## Aim of the exercise
Each record below should appear again exactly as written.

——

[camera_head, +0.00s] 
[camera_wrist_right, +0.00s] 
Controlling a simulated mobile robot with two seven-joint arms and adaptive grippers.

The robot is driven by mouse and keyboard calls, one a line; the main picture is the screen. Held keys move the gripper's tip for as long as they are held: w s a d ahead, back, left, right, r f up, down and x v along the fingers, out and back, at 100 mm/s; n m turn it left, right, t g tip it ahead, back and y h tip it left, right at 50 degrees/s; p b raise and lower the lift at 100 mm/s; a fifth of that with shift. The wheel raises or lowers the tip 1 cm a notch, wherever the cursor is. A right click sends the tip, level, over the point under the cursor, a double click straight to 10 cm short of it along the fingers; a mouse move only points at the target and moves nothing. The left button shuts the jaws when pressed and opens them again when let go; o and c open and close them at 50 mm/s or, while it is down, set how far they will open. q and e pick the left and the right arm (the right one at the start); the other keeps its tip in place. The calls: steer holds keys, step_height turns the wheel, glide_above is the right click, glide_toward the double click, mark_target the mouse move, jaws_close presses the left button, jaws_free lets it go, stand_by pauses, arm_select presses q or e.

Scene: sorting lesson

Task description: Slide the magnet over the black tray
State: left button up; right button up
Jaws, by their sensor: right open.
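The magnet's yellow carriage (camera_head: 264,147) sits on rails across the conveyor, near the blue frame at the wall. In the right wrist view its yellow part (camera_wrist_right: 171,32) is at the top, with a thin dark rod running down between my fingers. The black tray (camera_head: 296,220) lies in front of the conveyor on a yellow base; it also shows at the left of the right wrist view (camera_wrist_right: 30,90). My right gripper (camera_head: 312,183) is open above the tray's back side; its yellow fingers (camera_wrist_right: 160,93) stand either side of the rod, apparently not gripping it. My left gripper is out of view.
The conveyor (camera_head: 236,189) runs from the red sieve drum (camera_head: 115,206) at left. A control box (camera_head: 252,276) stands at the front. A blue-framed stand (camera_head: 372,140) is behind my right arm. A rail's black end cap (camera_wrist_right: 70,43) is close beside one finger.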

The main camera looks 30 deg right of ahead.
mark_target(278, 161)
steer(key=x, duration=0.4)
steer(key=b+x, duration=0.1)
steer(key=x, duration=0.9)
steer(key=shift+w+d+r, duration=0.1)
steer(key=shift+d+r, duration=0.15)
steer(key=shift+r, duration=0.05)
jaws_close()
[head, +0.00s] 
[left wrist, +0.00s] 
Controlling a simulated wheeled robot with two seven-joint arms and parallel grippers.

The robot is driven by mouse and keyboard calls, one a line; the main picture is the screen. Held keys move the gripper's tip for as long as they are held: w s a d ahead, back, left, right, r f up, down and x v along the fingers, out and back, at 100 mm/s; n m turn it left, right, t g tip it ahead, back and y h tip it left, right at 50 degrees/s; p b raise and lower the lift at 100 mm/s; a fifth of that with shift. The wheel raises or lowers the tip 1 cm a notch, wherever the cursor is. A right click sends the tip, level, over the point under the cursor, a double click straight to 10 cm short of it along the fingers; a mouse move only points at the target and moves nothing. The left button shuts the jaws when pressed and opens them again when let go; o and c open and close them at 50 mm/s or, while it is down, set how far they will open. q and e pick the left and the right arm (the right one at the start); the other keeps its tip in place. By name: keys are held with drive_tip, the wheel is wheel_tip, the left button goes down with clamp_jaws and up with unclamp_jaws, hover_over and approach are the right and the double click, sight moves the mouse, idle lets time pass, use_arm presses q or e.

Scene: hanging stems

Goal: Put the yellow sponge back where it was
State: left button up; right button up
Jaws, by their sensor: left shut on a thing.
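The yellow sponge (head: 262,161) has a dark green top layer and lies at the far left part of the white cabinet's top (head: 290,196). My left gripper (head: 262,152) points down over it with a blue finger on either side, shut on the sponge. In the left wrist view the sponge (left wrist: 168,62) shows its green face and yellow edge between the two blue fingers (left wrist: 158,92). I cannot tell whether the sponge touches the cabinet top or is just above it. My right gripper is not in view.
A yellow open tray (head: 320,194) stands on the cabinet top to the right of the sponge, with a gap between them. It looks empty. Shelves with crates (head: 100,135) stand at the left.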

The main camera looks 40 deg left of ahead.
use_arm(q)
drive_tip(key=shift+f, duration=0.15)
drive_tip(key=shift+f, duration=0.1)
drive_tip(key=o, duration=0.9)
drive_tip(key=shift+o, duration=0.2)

——

## Answer to this task
[camera_head, +0.00s] 
[camera_wrist_right, +0.00s] 
Controlling a simulated mobile robot with two seven-joint arms and adaptive grippers.

The robot is driven by mouse and keyboard calls, one a line; the main picture is the screen. Held keys move the gripper's tip for as long as they are held: w s a d ahead, back, left, right, r f up, down and x v along the fingers, out and back, at 100 mm/s; n m turn it left, right, t g tip it ahead, back and y h tip it left, right at 50 degrees/s; p b raise and lower the lift at 100 mm/s; a fifth of that with shift. The wheel raises or lowers the tip 1 cm a notch, wherever the cursor is. A right click sends the tip, level, over the point under the cursor, a double click straight to 10 cm short of it along the fingers; a mouse move only points at the target and moves nothing. The left button shuts the jaws when pressed and opens them again when let go; o and c open and close them at 50 mm/s or, while it is down, set how far they will open. q and e pick the left and the right arm (the right one at the start); the other keeps its tip in place. The calls: steer holds keys, step_height turns the wheel, glide_above is the right click, glide_toward the double click, mark_target the mouse move, jaws_close presses the left button, jaws_free lets it go, stand_by pauses, arm_select presses q or e.

Scene: sorting lesson

Task description: Slide the magnet over the black tray
State: left button up; right button up
Jaws, by their sensor: right open.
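The magnet's yellow carriage (camera_head: 264,147) sits on rails across the conveyor, near the blue frame at the wall. In the right wrist view its yellow part (camera_wrist_right: 171,32) is at the top, with a thin dark rod running down between my fingers. The black tray (camera_head: 296,220) lies in front of the conveyor on a yellow base; it also shows at the left of the right wrist view (camera_wrist_right: 30,90). My right gripper (camera_head: 312,183) is open above the tray's back side; its yellow fingers (camera_wrist_right: 160,93) stand either side of the rod, apparently not gripping it. My left gripper is out of view.
The conveyor (camera_head: 236,189) runs from the red sieve drum (camera_head: 115,206) at left. A control box (camera_head: 252,276) stands at the front. A blue-framed stand (camera_head: 372,140) is behind my right arm. A rail's black end cap (camera_wrist_right: 70,43) is close beside one finger.

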The main camera looks 30 deg right of ahead.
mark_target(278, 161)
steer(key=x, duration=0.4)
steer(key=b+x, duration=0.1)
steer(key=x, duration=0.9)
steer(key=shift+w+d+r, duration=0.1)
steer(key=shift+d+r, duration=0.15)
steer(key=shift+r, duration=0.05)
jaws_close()
[head, +0.00s] 
[left wrist, +0.00s] 
Controlling a simulated wheeled robot with two seven-joint arms and parallel grippers.

The robot is driven by mouse and keyboard calls, one a line; the main picture is the screen. Held keys move the gripper's tip for as long as they are held: w s a d ahead, back, left, right, r f up, down and x v along the fingers, out and back, at 100 mm/s; n m turn it left, right, t g tip it ahead, back and y h tip it left, right at 50 degrees/s; p b raise and lower the lift at 100 mm/s; a fifth of that with shift. The wheel raises or lowers the tip 1 cm a notch, wherever the cursor is. A right click sends the tip, level, over the point under the cursor, a double click straight to 10 cm short of it along the fingers; a mouse move only points at the target and moves nothing. The left button shuts the jaws when pressed and opens them again when let go; o and c open and close them at 50 mm/s or, while it is down, set how far they will open. q and e pick the left and the right arm (the right one at the start); the other keeps its tip in place. By name: keys are held with drive_tip, the wheel is wheel_tip, the left button goes down with clamp_jaws and up with unclamp_jaws, hover_over and approach are the right and the double click, sight moves the mouse, idle lets time pass, use_arm presses q or e.

Scene: hanging stems

Goal: Put the yellow sponge back where it was
State: left button up; right button up
Jaws, by their sensor: left shut on a thing.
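The yellow sponge (head: 262,161) has a dark green top layer and lies at the far left part of the white cabinet's top (head: 290,196). My left gripper (head: 262,152) points down over it with a blue finger on either side, shut on the sponge. In the left wrist view the sponge (left wrist: 168,62) shows its green face and yellow edge between the two blue fingers (left wrist: 158,92). I cannot tell whether the sponge touches the cabinet top or is just above it. My right gripper is not in view.
A yellow open tray (head: 320,194) stands on the cabinet top to the right of the sponge, with a gap between them. It looks empty. Shelves with crates (head: 100,135) stand at the left.

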The main camera looks 40 deg left of ahead.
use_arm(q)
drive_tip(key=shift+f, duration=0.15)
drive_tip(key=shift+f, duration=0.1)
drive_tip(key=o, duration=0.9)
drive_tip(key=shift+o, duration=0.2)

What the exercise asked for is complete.